It is easy to by cynical when brands claim that they are inventing or re-inventing a concept and bringing it to the people, when in fact what they are doing is hitching their wagon on something really cool and riding it all the way to the bank. There are some really horrible examples of this. But there are also times when brands can really genuinely inspire and motivate. That is the power that brands have (in fact I believe it is their responsibility, but that is a post for another time). And today it happened to me.
For the past couple of years I have been struggling to fill the void that has been left by me not training for a tilt at my marathon PB. The truth is that without the motivation and focus to nail 9 or 10 runs a week, because of my commitment to, and excitement about, the businesses that my wife and I have launched, I have drifted physically. I have allowed my fitness to slowly ebb away (made worse by getting older and not adjusting my diet from the days when I was running 85-90 miles per week). Generally I have been feeling quite pissed off with myself.
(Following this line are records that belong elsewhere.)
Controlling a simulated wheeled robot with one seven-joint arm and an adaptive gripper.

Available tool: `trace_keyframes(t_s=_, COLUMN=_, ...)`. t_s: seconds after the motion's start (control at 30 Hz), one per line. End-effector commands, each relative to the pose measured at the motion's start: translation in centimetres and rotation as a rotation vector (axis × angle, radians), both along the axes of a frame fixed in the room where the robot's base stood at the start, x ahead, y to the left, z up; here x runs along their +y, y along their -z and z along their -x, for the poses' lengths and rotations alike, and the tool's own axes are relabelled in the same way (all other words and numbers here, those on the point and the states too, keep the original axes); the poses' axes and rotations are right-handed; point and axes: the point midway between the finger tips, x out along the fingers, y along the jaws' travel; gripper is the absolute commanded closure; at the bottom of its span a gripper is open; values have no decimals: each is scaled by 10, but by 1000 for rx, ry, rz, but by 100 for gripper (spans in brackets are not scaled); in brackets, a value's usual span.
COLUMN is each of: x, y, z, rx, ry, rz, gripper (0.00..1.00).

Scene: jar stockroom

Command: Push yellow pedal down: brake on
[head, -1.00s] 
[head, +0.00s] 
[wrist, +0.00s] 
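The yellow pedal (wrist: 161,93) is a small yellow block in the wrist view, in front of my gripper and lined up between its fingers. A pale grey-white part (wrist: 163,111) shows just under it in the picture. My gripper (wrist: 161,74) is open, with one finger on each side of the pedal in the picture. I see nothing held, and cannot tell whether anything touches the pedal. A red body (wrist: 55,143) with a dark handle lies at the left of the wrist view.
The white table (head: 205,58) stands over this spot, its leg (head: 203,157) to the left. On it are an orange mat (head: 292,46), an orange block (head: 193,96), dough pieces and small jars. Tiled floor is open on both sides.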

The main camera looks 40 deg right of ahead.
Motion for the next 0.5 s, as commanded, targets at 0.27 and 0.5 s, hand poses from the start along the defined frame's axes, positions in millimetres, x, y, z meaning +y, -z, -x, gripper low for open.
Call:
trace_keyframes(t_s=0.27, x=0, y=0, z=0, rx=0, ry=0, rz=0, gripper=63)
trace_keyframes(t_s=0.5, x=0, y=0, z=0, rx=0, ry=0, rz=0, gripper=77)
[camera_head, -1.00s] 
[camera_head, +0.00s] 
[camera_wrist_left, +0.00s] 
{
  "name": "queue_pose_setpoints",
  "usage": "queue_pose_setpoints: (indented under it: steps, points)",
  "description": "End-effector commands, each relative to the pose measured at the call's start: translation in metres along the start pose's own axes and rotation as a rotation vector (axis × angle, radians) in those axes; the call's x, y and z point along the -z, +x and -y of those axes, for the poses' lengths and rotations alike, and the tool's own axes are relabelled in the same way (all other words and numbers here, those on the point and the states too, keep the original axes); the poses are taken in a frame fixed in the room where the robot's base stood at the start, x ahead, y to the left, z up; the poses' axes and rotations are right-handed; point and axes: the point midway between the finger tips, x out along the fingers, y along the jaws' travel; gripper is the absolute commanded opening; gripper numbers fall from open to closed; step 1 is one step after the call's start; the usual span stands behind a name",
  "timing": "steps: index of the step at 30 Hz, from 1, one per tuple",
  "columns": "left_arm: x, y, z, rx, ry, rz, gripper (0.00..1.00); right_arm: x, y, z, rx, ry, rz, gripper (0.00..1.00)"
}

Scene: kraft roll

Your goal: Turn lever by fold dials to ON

What I have been told over and over again, is that I should do more varied activities. More intervals. Different sports. Mix it up. There have been so many people telling me, or showing me, this that I won’t attempt to list them all here. But Julie (my wife) has been chief amongst them. My friend Tony from Nike. My friend and one-time coach Nick. The chap who did my body composition analysis a while ago. Every copy of every fitness magazine I have read. Charlie Dark from the RunDemCrew. They have all told me or shown me the same thing.
But today it feels that I reached a tipping point.
I was invited to the official launch of The North Face’s Mountain Athletics project. This is an all-encompassing programme that includes footwear and apparel, a training app and regular training events that The North Face stores around the world.
The idea behind this is that TNF have recognised that athletes – especially those doing amazing things in the mountains – train like maniacs to allow them to do the things that TNF ultimately sponsors them for. The brand now wants to wrap its arms around the hours, days, weeks and months that athletes spend preparing themselves as much as they want to own the moments of success.
The launch event started off pretty typically. A room full of journalists, influencers, athletes and brand people. Coffee. Pastries. Yoghurt.
Then we had a series of presentations. Bonita Norris, the youngest British woman to reach the summit of Mount Everest, was the host. She introduced the head of Mountain Athletics from The North Face who described the idea behind the programme and the apparel and footwear. Then climber James Pearson took to the stage to talk about preparation for the climbing that he does with his wife.
Sir Ranulph Fiennes. We were treated to the greatest living explorer in full-on dry humoured flow, talking about his youth, years in the army and the SAS and the incredible expeditions that he has undertaken and which are his career. I can only say that if you have the chance to hear Sir Ran talk, go. It is an experience not to be missed.
Then after all the talking, we were told that we should go through to the next room to get involved in some training.
Now I have been to enough launch events to know that most of the time the safest option is to cater to the weakest possible attendee. By not making the physical activity in any way challenging, the cigarette smoking, just-back-from or still injured, out-of-shape journalists or influencers can take part and the brand will get the coverage it wants.
Not The North Face.
We were faced with three channels – training for skiing, training for climbing and training for trail running.
We were randomly assigned to a channel.
In each channel there were ten exercises paired into five stations.
We found a partner and did each exercise twice, alternating between us.
So that might be one person doing lunges whilst the other did step-ups.
For one minute.
Then we swapped.
So each channel took 20 minutes (excluding a brief pause between each station while we moved). And we were ‘invited’ to do all three channels.
I have not felt so knackered, out of my depth, sweaty and in pain for quite a while (it could be getting on for years!) But I have also not felt so excited, exhilarated, alive and pumped for the same amount of time.
To put it mildly, I loved it. I was crap at lots of it. My arms and legs and core feel battered, typing this five hours after we finished. I am ravenously hungry. And I wish I could go back for more.
The kit, such as it was, did a great job. A really nice pair of baggy shorts and a t-shirt. And a pair of shoes. The shoes are interesting. They are not – in my opinion – right for running. But for what we were doing, they were perfect. Low-profile, grippy, light and they look pretty durable. You can check out the range here.
So where does that leave me? I have always said that I am a lazy person. Possibly part of the reason I ran reasonably well is that I did what was necessary. No more. I have shied away from the gym, cross-training and fitness. I just ran. But today I had the time of my life. I was sweating so much that I couldn’t grip the handle of the kettle bell. I was bend-double at times. My puny arms took a hammering. But I loved it. I am 100% convinced now that this is the way forward. I will always be a runner, but I have seen the light. Thank you The North Face – it was a very entertaining morning. But more than that, you have given me the chance to actually experience the thing that I have known I should have been doing all along. And it was excellent. Please check it out yourself if you are interested and if anyone wants to do some mountain athletics training with me, I’m definitely game.